| Data excerpt |
· · · · · · ·

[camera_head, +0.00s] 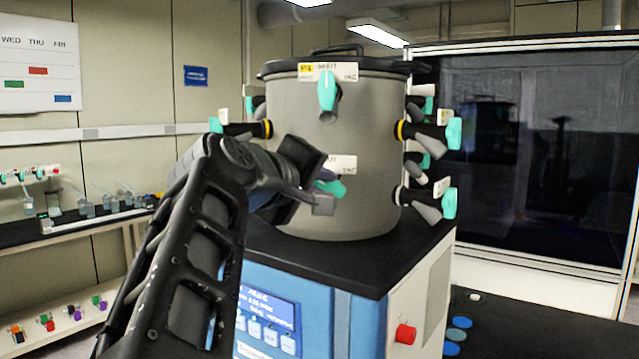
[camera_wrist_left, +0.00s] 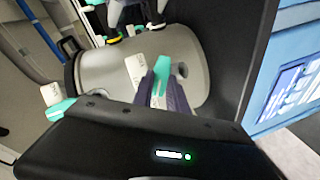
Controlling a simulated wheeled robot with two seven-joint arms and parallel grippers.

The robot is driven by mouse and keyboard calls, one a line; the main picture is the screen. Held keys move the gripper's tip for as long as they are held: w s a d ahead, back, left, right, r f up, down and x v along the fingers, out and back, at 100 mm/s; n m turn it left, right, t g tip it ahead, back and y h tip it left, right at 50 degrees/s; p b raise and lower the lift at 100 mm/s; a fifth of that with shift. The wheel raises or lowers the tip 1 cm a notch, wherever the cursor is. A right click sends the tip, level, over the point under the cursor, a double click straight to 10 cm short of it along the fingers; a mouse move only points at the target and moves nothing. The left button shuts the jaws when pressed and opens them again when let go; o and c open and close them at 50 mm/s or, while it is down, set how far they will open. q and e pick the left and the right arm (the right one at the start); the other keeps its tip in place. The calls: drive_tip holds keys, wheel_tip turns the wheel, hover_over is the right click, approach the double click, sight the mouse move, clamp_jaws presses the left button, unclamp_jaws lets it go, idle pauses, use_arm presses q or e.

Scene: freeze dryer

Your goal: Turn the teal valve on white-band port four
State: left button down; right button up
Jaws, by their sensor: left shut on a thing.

· · · · · · ·

| To be done |
Without the pictures, return the listing above from its first line through the line that has "Controlling a simulated".

| Finished answer |
[camera_head, +0.00s] 
[camera_wrist_left, +0.00s] 
Controlling a simulated wheeled robot with two seven-joint arms and parallel grippers.

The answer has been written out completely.